After filtering out sequences with low frequencies and samples with low total reads I want to perform a clustering of features. However, I get this error:
Plugin error from vsearch:
Feature 4f35c3683b188fd809311fd3843ab3dd is present in sequences, but not in table. The set of features in sequences must be identical to the set of features in table.
I understand that one feature has been filtered out in the sequences, but is still present in the table. However, I don't know how to fix this.
Can anybody suggest a command to 'synchronise' both data sets and is this a common step that needs to be performed (I never had to do this before...).
This is my workflow:
Step 3: Importing into QIIME2
qiime tools import
--type 'SampleData[PairedEndSequencesWithQuality]'
--input-path /Users/mvanhul/Documents/Registry/Raw_data
--input-format CasavaOneEightSingleLanePerSampleDirFmt
--output-path output/demux-paired-end.qza
To validate the output format, use this command:
qiime tools validate output/demux-paired-end.qza
To visualize the file, use this command:
qiime demux summarize
--i-data output/demux-paired-end.qza
--o-visualization output/demux-paired-end.qzv
qiime tools view output/demux-paired-end.qzv
###########################################################################################
Step 4: Removing primers
Use cutadapt to trim your primers from your sequences with the following command:
Specify the forward and reverse primer sequences
use 'adapter-removed.qza' instead of 'demux-paired-end.qza' if adapters were removed
qiime cutadapt trim-paired
--i-demultiplexed-sequences output/demux-paired-end.qza
--p-cores 5
--p-front-f GTGYCAGCMGCCGCGGTAA
--p-front-r GGACTACNVGGGTWTCTAAT
--p-match-read-wildcards
--p-match-adapter-wildcards
--quiet
--o-trimmed-sequences output/primers-removed.qza
&> output/primer_trimming.log
qiime tools validate output/primers-removed.qza
###########################################################################################
Step 5: Checking the quality of the sequence after removing adapters/primers:
qiime demux summarize
--i-data output/primers-removed.qza
--o-visualization output/primers-removed.qzv
qiime tools view output/primers-removed.qzv
Press q to exit view mode
###########################################################################################
Step 6: Denoising
Use the DADA2 algorithm to denoise and merge your paired-end reads into Amplicon Sequence Variants (ASVs)
Based on the interactive Quality PLot:
- specify the number of bases to trim from the 5' end of the reverse/forward reads (can be 0)

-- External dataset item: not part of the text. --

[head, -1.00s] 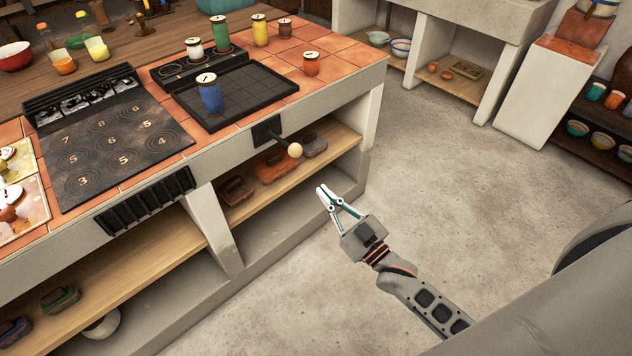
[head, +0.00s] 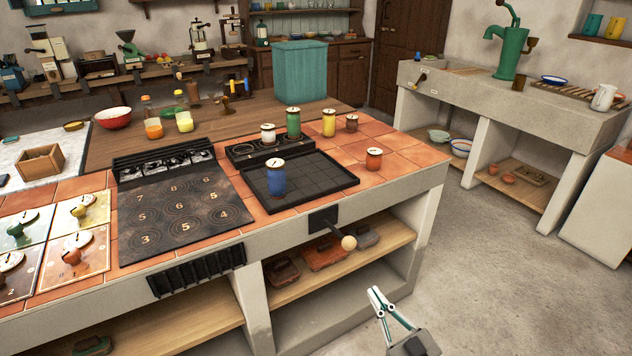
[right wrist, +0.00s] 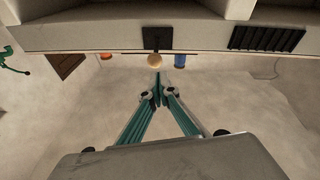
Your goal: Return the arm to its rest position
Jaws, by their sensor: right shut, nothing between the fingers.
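My right gripper (head: 374,292) is low at the bottom of the head view, in front of the counter's open shelf and over the floor. It is shut and empty, and its closed fingertips (right wrist: 157,76) also show in the right wrist view. It is apart from the counter and from the lever with a pale round knob (head: 348,243) on the counter's front. The same knob (right wrist: 155,60) shows just beyond the fingertips in the right wrist view. My left gripper is not in either view.
The tiled counter (head: 420,160) holds a blue canister (head: 276,178) on a black grid tray (head: 325,183), with several other canisters behind. A shelf under the counter holds lidded boxes (head: 325,254). A stone sink bench (head: 520,110) stands at the back right. The floor (head: 490,270) on the right is clear.

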- specify the maximum length to which the forward/reverse reads will be truncated
qiime dada2 denoise-paired
--p-n-threads 5
--i-demultiplexed-seqs output/primers-removed.qza
--p-trim-left-f 0
--p-trim-left-r 0
--p-trunc-len-f 233
--p-trunc-len-r 230
--o-table output/table.qza
--o-representative-sequences output/rep-seqs.qza
--o-denoising-stats output/denoising-stats.qza
qiime tools validate output/table.qza
qiime tools validate output/rep-seqs.qza
qiime tools validate output/denoising-stats.qza
###########################################################################################
Step 7: Generate Feature Table and Feature Data summaries
qiime feature-table summarize
--i-table output/table.qza
--m-sample-metadata-file metadata.tsv
--o-visualization output/table-summary.qzv
qiime feature-table tabulate-seqs
--i-data output/rep-seqs.qza
--o-visualization output/rep-seqs.qzv
qiime tools view output/table-summary.qzv
qiime tools view output/rep-seqs.qzv
These tables will provide basic statistics such as the number of samples, the number of features, and the distribution of features across samples.
###########################################################################################
Step 8: Filter out sequences with low frequencies (total count)

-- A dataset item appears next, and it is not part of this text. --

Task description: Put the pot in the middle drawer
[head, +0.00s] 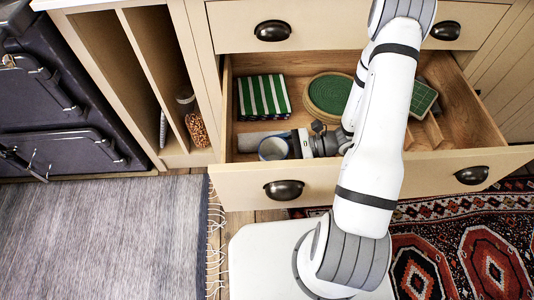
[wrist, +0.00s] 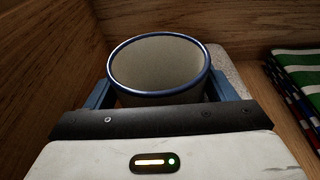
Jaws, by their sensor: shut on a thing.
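The pot (head: 273,148) is a small round vessel, cream inside with a blue rim. It is at the front left inside the open middle drawer (head: 240,187). In the wrist view the pot (wrist: 160,72) stands upright between the two blue fingers of my gripper (wrist: 160,94). My gripper (head: 287,146) is low inside the drawer, reaching in from the right, and is shut on the pot. The pot's underside is hidden, so I cannot tell whether it touches the drawer floor.
The drawer also holds a green-striped cloth (head: 264,97), round green mats (head: 332,95) and a green block (head: 422,98) at the right. A grey flat item (head: 250,141) lies beside the pot. The closed top drawer (head: 350,22) is above. Wooden drawer walls stand close to my gripper.

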specify the minimum frequency (i.e. the minimum number of times a feature must occur across all samples)
qiime feature-table filter-features
--i-table output/table.qza
--p-min-frequency 2
--o-filtered-table output/table-filtered-seq.qza
qiime feature-table summarize
--i-table output/table-filtered-seq.qza
--o-visualization output/table-filtered-seq.qzv
qiime tools view output/table-filtered-seq.qzv
###########################################################################################
Step 9: Filter out bad samples (samples with low total reads)
specify the lowest number of reads a sample must have to be retained for further analysis)

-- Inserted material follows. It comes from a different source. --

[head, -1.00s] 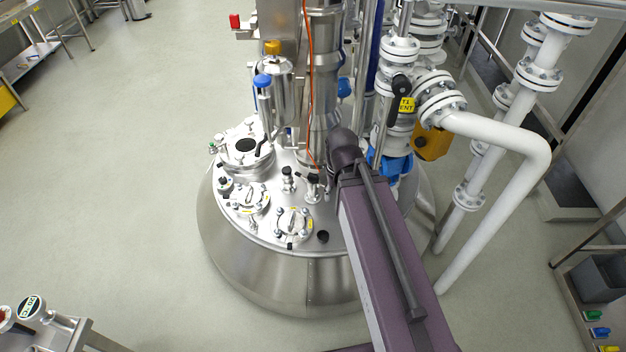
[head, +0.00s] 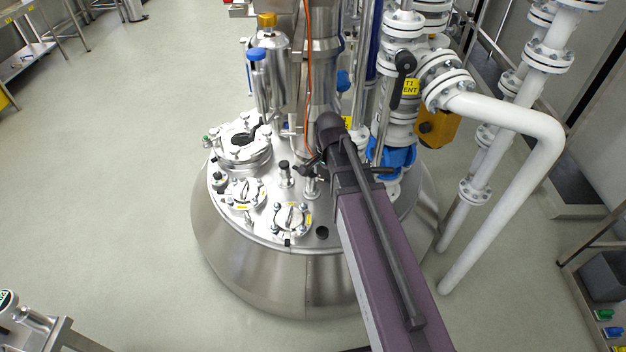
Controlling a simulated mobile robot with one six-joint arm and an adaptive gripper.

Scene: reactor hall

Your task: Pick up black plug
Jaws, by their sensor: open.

qiime feature-table filter-samples
--i-table output/table-filtered-seq.qza
--p-min-frequency 911
--o-filtered-table output/filtered-table-samples.qza
qiime feature-table summarize
--i-table output/filtered-table-samples.qza
--o-visualization output/filtered-table-samples-summary.qzv
qiime tools view output/filtered-table-samples-summary.qzv
###########################################################################################
Step 10: Cluster features (i.e sequences) based on their similarities (to reduce the computational burden and increase the accuracy of chimera detection)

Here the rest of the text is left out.